Despite limited growth from the UK market in 2017, Barbados is set to welcome an increase in airlift this winter with additional services from Thomas Cook and Virgin Atlantic. Thomas Cook will operate a weekly service from London from December 16 while Virgin Atlantic begins its twice-weekly Tuesday and Sunday Heathrow service from December 12, 2017.
Grenada will continue to be served by JetBlue’s direct daily New York route, Air Canada’s (NA200) year-round service and American Airlines’ daily Miami flights, with an increase in interregional flights with Liat and Caribbean Airlines. Patricia Maher, chief executive of Grenada Tourism Authority, said increased airlift led to the decision to exhibit at its own booth (CA135) rather than with the Caribbean Tourism Organisation.
She said: “It’s imperative we ensure the Grenada Tourism Authority remains front of mind and our own branded stand provides us with the space and presence to achieve this.”
Now serving Guyana is Aruba Airlines, which made its inaugural flight in early August, making a total of nine international airlines serving the nation: Caribbean Airlines, Fly Jamaica Airways, Dynamic Airways, COPA Airlines, Gum Air, Liat, Aruba Airlines, Surinam Airways and Easy Sky.

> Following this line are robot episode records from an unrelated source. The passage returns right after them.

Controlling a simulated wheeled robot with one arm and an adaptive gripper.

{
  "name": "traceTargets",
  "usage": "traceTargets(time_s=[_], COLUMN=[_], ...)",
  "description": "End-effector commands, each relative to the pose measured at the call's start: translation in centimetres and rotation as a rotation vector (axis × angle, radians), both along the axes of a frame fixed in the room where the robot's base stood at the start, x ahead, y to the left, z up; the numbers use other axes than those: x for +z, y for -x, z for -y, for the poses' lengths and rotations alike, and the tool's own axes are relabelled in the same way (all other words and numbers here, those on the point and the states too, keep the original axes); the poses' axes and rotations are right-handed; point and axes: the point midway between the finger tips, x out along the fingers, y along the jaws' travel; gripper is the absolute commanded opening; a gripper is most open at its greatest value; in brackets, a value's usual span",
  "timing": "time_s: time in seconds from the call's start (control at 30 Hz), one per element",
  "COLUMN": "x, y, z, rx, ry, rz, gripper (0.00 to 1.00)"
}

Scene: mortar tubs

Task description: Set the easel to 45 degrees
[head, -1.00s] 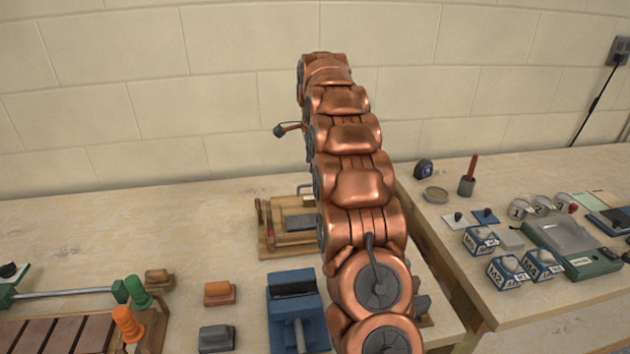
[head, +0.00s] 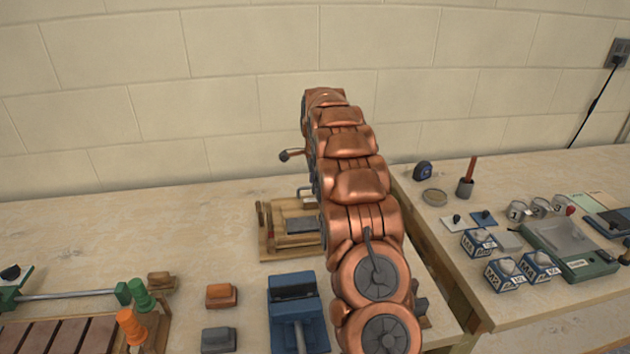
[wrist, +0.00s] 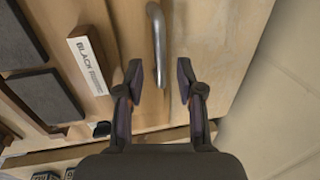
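A low wooden stand with a grey plate, which I take to be the easel (head: 270,245), sits on the bench left of my arm in the head view. My arm hides its right part, and its angle cannot be read. In the wrist view the handle (wrist: 157,40) comes down from the top over pale wood (wrist: 215,45). My gripper (wrist: 159,82) is open, with the handle's lower end between its fingertips in the picture. I cannot tell whether they touch it. The head view hides my gripper behind the arm.
A block labelled BLACK (wrist: 88,62) and dark grey plates (wrist: 48,97) lie left of the fingers. A blue device (head: 297,310) and small blocks (head: 221,296) stand in front of the stand. A second bench (head: 510,310) with boxes is at right; a wall is behind.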

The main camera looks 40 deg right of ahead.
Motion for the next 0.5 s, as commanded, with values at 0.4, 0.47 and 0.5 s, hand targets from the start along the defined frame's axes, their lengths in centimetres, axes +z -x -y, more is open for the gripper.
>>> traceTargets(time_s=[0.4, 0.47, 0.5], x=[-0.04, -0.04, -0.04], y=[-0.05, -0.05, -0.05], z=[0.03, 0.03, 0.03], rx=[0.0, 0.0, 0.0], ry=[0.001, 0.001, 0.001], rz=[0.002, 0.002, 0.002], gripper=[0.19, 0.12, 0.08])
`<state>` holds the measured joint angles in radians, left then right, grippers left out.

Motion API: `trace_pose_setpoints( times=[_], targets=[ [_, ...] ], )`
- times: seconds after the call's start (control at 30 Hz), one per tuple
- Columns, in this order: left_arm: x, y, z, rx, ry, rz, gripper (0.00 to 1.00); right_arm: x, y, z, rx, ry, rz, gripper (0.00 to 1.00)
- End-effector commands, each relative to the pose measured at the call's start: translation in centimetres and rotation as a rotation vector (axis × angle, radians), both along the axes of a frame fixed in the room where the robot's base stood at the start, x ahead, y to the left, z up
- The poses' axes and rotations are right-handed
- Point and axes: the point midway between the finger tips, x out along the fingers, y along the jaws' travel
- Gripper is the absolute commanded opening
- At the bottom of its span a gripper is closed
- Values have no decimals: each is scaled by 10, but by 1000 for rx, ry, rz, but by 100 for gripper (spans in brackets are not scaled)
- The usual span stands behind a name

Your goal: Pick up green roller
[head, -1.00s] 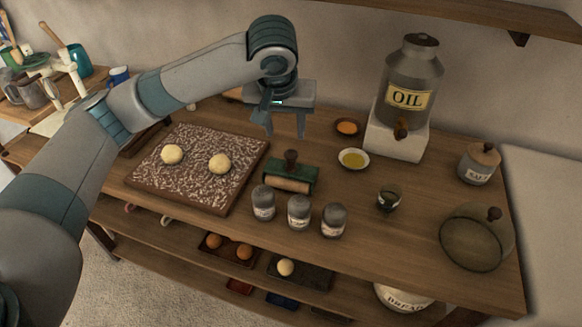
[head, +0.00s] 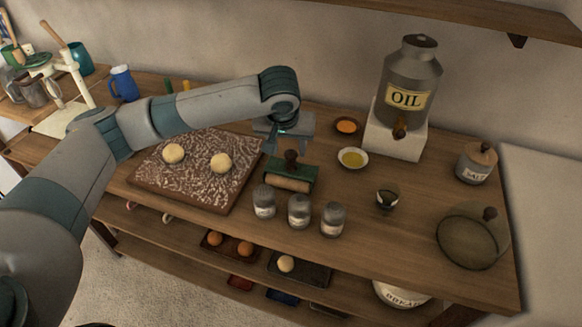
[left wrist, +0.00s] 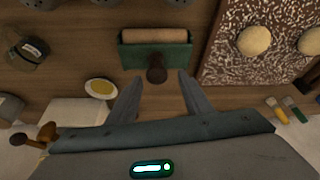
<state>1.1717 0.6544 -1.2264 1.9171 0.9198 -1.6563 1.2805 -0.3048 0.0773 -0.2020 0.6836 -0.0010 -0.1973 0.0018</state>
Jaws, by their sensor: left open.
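The green roller (head: 304,174) lies on the wooden table, with a green frame, a pale wooden cylinder along its near side and a dark knob handle on top. It also shows in the left wrist view (left wrist: 174,55), its dark knob pointing toward the fingers. My left gripper (head: 286,149) is open and empty, above and just behind the roller in the head view. In the left wrist view its two fingers (left wrist: 157,84) stand apart, with the knob between and just beyond their tips. No contact shows. The fingertips are partly hidden in the head view. My right gripper is not in view.
A speckled board (head: 187,195) with two dough balls lies left of the roller. Several grey-lidded shakers (head: 299,212) stand close in front. Small bowls (head: 353,158) and the oil jar (head: 407,90) stand to the right and behind.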

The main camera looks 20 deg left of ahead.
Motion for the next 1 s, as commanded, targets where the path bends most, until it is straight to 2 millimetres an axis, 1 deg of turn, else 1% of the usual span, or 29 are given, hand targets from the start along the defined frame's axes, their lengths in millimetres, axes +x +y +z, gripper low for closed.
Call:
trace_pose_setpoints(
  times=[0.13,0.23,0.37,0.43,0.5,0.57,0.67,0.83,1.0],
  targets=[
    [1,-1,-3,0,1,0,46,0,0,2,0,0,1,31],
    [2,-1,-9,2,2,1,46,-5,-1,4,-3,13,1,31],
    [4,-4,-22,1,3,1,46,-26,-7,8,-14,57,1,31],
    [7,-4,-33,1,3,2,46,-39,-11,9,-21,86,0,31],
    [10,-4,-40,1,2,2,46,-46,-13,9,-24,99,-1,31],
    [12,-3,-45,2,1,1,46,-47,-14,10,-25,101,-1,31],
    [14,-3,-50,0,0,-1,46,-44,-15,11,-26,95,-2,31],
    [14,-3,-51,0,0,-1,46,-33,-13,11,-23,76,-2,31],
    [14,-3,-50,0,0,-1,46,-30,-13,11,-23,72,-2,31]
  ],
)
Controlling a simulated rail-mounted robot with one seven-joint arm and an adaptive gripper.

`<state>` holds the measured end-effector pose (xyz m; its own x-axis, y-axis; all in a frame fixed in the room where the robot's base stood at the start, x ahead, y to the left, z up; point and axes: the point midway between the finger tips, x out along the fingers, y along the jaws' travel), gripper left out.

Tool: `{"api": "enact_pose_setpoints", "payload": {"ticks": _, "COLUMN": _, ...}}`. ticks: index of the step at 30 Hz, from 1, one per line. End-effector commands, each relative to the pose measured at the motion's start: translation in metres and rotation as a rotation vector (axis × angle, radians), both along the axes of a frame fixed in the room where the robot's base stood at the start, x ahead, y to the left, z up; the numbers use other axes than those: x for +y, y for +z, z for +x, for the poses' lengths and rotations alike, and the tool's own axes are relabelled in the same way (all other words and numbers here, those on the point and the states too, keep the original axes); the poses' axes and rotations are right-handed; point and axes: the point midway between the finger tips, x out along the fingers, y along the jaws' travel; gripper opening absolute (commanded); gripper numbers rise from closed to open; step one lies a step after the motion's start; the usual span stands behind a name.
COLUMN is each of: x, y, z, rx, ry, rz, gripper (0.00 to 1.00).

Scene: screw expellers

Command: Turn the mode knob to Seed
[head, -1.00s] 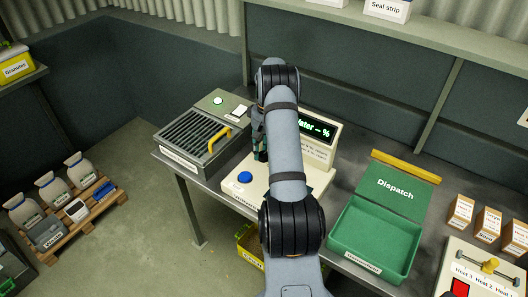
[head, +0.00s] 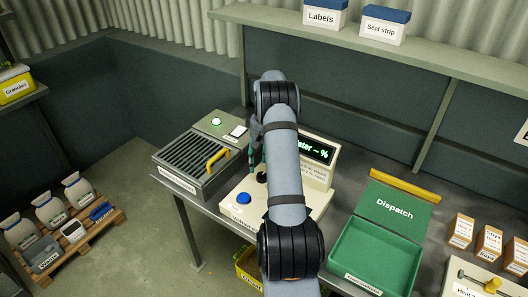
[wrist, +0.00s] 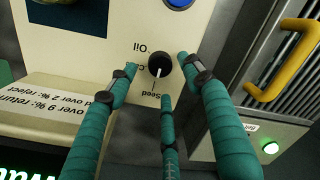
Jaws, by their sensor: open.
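The mode knob (wrist: 159,64) is a round black knob with a white pointer line on a cream panel (wrist: 80,50). In the wrist view its pointer aims downward, towards the word Seed; the labels Oil and a partly hidden one lie to its left. My gripper (wrist: 160,74) is open, its teal fingers spread around the knob, one at the left, one at the right and one below. I see no clear contact. In the head view my gripper (head: 257,155) is over the cream tester, partly hidden by my arm, with the dark knob (head: 262,177) below it.
A blue button (head: 244,198) sits in front of the knob. A display (head: 316,150) stands behind and right. A grille box with a yellow handle (head: 217,158) is close on the left. The green Dispatch box (head: 384,215) is to the right.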

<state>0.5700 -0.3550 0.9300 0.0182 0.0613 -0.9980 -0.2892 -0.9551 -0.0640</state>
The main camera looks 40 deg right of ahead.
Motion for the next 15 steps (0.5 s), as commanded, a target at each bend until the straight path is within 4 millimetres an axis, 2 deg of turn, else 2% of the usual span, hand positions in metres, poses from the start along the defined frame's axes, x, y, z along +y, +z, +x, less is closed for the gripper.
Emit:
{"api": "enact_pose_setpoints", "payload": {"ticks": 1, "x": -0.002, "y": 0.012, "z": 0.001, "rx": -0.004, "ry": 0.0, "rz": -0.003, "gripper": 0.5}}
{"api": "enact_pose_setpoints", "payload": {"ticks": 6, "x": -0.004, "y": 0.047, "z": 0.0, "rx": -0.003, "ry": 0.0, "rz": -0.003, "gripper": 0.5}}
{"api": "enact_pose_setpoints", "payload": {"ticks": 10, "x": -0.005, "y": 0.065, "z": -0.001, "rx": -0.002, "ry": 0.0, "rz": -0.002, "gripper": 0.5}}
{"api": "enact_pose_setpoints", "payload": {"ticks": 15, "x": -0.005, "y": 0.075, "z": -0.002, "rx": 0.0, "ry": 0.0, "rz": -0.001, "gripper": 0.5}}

Discontinuing their services is Insel Air, Fly All Ways and Eastern Airways.
St Lucia (CA240) will continue to be served by JetBlue’s weekly winter service from Boston, which will be repeated until April 2018. From the UK, Tui Airways’ weekly Gatwick flight will continue into 2018 as well as British Airways’ daily and Virgin Atlantic’s weekly flights.
Condor is now serving the Bahamas (CA150) with a new direct Monday flight from Frankfurt to Nassau, which commenced today.